● AIM:
Copy the records below exactly as they appear.

***

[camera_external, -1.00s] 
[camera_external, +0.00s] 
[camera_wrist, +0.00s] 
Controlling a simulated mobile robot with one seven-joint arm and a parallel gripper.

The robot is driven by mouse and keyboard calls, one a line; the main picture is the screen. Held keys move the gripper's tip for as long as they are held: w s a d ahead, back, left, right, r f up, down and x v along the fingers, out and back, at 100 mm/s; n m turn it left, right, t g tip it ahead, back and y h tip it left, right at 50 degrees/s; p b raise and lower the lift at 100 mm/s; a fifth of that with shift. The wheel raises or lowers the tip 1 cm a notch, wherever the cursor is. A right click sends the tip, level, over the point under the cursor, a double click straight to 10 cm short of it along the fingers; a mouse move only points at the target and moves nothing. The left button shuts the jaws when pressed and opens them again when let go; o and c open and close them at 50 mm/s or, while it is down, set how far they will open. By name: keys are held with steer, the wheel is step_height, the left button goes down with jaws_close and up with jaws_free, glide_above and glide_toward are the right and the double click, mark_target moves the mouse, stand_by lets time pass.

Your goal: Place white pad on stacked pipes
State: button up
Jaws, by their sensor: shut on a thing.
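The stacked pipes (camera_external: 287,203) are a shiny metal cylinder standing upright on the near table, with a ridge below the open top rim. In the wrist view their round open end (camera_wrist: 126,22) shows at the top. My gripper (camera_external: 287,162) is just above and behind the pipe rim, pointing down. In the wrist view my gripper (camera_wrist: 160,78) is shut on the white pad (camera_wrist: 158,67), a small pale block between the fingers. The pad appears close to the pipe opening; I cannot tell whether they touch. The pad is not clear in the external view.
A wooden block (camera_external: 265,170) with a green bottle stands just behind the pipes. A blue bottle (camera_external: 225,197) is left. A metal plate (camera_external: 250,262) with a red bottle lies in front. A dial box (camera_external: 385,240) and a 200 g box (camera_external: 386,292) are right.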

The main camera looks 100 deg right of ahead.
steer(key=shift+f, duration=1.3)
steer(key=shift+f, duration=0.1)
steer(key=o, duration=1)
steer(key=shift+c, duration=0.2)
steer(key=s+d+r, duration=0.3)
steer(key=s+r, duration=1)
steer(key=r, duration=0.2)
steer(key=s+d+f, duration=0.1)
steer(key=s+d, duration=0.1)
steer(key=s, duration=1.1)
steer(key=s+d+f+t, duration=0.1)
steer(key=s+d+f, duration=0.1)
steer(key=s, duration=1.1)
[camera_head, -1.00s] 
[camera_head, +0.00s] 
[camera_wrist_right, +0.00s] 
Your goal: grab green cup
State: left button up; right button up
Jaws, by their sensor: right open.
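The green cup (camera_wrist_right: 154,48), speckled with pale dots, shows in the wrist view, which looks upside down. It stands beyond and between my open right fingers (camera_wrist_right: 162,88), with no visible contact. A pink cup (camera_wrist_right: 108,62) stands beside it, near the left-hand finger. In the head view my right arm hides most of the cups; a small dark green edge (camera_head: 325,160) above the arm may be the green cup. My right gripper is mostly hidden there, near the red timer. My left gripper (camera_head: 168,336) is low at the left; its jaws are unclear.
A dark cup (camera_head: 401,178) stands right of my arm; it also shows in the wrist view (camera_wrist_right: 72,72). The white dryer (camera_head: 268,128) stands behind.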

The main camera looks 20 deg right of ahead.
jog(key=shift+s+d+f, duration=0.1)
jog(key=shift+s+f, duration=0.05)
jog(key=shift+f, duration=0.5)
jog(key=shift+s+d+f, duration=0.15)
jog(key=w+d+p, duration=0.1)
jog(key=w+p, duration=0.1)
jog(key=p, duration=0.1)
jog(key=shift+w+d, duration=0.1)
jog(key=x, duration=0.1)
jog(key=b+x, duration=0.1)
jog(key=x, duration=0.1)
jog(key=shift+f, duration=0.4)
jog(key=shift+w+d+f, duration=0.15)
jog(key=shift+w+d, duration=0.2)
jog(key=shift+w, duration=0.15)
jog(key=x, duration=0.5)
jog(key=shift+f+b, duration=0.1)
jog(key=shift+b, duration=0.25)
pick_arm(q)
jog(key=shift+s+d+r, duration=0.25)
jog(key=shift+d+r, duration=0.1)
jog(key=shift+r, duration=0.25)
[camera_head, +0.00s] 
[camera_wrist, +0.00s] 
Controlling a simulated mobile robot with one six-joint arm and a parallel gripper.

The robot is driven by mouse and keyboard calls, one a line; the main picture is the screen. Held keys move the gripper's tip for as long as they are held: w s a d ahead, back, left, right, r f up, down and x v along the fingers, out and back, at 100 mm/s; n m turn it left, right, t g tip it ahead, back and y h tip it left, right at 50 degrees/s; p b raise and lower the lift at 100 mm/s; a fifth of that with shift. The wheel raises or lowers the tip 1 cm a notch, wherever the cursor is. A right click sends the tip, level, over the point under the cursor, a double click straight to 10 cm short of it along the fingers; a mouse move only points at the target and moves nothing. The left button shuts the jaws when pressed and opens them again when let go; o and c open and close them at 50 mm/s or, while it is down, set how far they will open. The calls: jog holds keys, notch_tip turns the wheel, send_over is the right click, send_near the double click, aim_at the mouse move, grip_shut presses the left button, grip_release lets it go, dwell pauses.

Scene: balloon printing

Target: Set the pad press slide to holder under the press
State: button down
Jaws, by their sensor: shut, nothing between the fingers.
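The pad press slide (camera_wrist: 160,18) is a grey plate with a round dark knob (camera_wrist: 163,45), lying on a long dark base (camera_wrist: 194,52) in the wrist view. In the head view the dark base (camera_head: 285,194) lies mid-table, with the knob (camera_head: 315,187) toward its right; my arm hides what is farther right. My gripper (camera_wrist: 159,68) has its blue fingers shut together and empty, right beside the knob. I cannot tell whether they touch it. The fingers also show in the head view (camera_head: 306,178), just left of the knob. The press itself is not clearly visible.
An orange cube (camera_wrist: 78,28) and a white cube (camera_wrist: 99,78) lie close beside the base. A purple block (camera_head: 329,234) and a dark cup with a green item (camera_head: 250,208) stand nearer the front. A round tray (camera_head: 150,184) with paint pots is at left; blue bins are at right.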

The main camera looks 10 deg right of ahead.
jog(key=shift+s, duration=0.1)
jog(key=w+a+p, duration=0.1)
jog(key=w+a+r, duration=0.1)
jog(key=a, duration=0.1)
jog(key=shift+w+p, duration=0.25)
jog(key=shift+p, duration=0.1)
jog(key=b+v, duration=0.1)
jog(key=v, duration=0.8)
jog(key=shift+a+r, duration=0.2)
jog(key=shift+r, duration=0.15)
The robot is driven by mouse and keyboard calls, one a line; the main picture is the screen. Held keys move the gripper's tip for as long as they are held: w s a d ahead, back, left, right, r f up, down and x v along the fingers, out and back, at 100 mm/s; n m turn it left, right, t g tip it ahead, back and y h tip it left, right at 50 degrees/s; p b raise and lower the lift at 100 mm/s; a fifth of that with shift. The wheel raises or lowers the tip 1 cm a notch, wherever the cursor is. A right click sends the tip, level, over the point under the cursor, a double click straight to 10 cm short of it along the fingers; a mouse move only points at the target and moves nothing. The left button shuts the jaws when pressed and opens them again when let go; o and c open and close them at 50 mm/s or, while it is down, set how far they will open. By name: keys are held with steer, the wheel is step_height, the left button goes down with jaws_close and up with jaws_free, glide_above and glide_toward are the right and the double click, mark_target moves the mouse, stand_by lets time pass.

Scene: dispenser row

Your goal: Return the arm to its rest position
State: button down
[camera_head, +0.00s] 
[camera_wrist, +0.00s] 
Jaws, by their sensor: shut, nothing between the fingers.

***

● TASK SOLUTION:
[camera_external, -1.00s] 
[camera_external, +0.00s] 
[camera_wrist, +0.00s] 
Controlling a simulated mobile robot with one seven-joint arm and a parallel gripper.

The robot is driven by mouse and keyboard calls, one a line; the main picture is the screen. Held keys move the gripper's tip for as long as they are held: w s a d ahead, back, left, right, r f up, down and x v along the fingers, out and back, at 100 mm/s; n m turn it left, right, t g tip it ahead, back and y h tip it left, right at 50 degrees/s; p b raise and lower the lift at 100 mm/s; a fifth of that with shift. The wheel raises or lowers the tip 1 cm a notch, wherever the cursor is. A right click sends the tip, level, over the point under the cursor, a double click straight to 10 cm short of it along the fingers; a mouse move only points at the target and moves nothing. The left button shuts the jaws when pressed and opens them again when let go; o and c open and close them at 50 mm/s or, while it is down, set how far they will open. By name: keys are held with steer, the wheel is step_height, the left button goes down with jaws_close and up with jaws_free, glide_above and glide_toward are the right and the double click, mark_target moves the mouse, stand_by lets time pass.

Your goal: Place white pad on stacked pipes
State: button up
Jaws, by their sensor: shut on a thing.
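The stacked pipes (camera_external: 287,203) are a shiny metal cylinder standing upright on the near table, with a ridge below the open top rim. In the wrist view their round open end (camera_wrist: 126,22) shows at the top. My gripper (camera_external: 287,162) is just above and behind the pipe rim, pointing down. In the wrist view my gripper (camera_wrist: 160,78) is shut on the white pad (camera_wrist: 158,67), a small pale block between the fingers. The pad appears close to the pipe opening; I cannot tell whether they touch. The pad is not clear in the external view.
A wooden block (camera_external: 265,170) with a green bottle stands just behind the pipes. A blue bottle (camera_external: 225,197) is left. A metal plate (camera_external: 250,262) with a red bottle lies in front. A dial box (camera_external: 385,240) and a 200 g box (camera_external: 386,292) are right.

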The main camera looks 100 deg right of ahead.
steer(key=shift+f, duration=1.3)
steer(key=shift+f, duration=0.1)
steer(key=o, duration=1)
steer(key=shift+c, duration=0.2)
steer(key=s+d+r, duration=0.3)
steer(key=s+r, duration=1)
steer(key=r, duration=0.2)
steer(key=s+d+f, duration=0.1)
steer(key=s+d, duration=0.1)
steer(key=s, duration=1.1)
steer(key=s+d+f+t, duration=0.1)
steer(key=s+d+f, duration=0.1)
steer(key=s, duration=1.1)
[camera_head, -1.00s] 
[camera_head, +0.00s] 
[camera_wrist_right, +0.00s] 
Your goal: grab green cup
State: left button up; right button up
Jaws, by their sensor: right open.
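The green cup (camera_wrist_right: 154,48), speckled with pale dots, shows in the wrist view, which looks upside down. It stands beyond and between my open right fingers (camera_wrist_right: 162,88), with no visible contact. A pink cup (camera_wrist_right: 108,62) stands beside it, near the left-hand finger. In the head view my right arm hides most of the cups; a small dark green edge (camera_head: 325,160) above the arm may be the green cup. My right gripper is mostly hidden there, near the red timer. My left gripper (camera_head: 168,336) is low at the left; its jaws are unclear.
A dark cup (camera_head: 401,178) stands right of my arm; it also shows in the wrist view (camera_wrist_right: 72,72). The white dryer (camera_head: 268,128) stands behind.

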The main camera looks 20 deg right of ahead.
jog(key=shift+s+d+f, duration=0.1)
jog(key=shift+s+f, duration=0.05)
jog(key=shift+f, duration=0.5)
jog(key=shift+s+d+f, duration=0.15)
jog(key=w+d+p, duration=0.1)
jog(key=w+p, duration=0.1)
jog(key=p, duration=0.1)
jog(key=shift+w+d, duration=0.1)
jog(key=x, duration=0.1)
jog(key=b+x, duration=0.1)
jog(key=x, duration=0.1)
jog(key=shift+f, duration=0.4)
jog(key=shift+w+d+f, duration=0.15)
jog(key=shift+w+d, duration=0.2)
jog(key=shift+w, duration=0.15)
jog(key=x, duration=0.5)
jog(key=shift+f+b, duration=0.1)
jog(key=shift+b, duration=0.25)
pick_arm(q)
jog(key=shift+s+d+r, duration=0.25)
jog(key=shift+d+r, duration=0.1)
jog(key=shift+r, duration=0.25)
[camera_head, +0.00s] 
[camera_wrist, +0.00s] 
Controlling a simulated mobile robot with one six-joint arm and a parallel gripper.

The robot is driven by mouse and keyboard calls, one a line; the main picture is the screen. Held keys move the gripper's tip for as long as they are held: w s a d ahead, back, left, right, r f up, down and x v along the fingers, out and back, at 100 mm/s; n m turn it left, right, t g tip it ahead, back and y h tip it left, right at 50 degrees/s; p b raise and lower the lift at 100 mm/s; a fifth of that with shift. The wheel raises or lowers the tip 1 cm a notch, wherever the cursor is. A right click sends the tip, level, over the point under the cursor, a double click straight to 10 cm short of it along the fingers; a mouse move only points at the target and moves nothing. The left button shuts the jaws when pressed and opens them again when let go; o and c open and close them at 50 mm/s or, while it is down, set how far they will open. The calls: jog holds keys, notch_tip turns the wheel, send_over is the right click, send_near the double click, aim_at the mouse move, grip_shut presses the left button, grip_release lets it go, dwell pauses.

Scene: balloon printing

Target: Set the pad press slide to holder under the press
State: button down
Jaws, by their sensor: shut, nothing between the fingers.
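The pad press slide (camera_wrist: 160,18) is a grey plate with a round dark knob (camera_wrist: 163,45), lying on a long dark base (camera_wrist: 194,52) in the wrist view. In the head view the dark base (camera_head: 285,194) lies mid-table, with the knob (camera_head: 315,187) toward its right; my arm hides what is farther right. My gripper (camera_wrist: 159,68) has its blue fingers shut together and empty, right beside the knob. I cannot tell whether they touch it. The fingers also show in the head view (camera_head: 306,178), just left of the knob. The press itself is not clearly visible.
An orange cube (camera_wrist: 78,28) and a white cube (camera_wrist: 99,78) lie close beside the base. A purple block (camera_head: 329,234) and a dark cup with a green item (camera_head: 250,208) stand nearer the front. A round tray (camera_head: 150,184) with paint pots is at left; blue bins are at right.

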The main camera looks 10 deg right of ahead.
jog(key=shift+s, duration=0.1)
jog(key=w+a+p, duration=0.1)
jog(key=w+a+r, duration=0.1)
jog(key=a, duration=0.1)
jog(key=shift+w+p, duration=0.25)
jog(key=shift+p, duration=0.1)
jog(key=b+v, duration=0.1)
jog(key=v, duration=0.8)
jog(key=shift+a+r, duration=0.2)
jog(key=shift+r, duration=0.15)
The robot is driven by mouse and keyboard calls, one a line; the main picture is the screen. Held keys move the gripper's tip for as long as they are held: w s a d ahead, back, left, right, r f up, down and x v along the fingers, out and back, at 100 mm/s; n m turn it left, right, t g tip it ahead, back and y h tip it left, right at 50 degrees/s; p b raise and lower the lift at 100 mm/s; a fifth of that with shift. The wheel raises or lowers the tip 1 cm a notch, wherever the cursor is. A right click sends the tip, level, over the point under the cursor, a double click straight to 10 cm short of it along the fingers; a mouse move only points at the target and moves nothing. The left button shuts the jaws when pressed and opens them again when let go; o and c open and close them at 50 mm/s or, while it is down, set how far they will open. By name: keys are held with steer, the wheel is step_height, the left button goes down with jaws_close and up with jaws_free, glide_above and glide_toward are the right and the double click, mark_target moves the mouse, stand_by lets time pass.

Scene: dispenser row

Your goal: Return the arm to its rest position
State: button down
[camera_head, +0.00s] 
[camera_wrist, +0.00s] 
Jaws, by their sensor: shut, nothing between the fingers.

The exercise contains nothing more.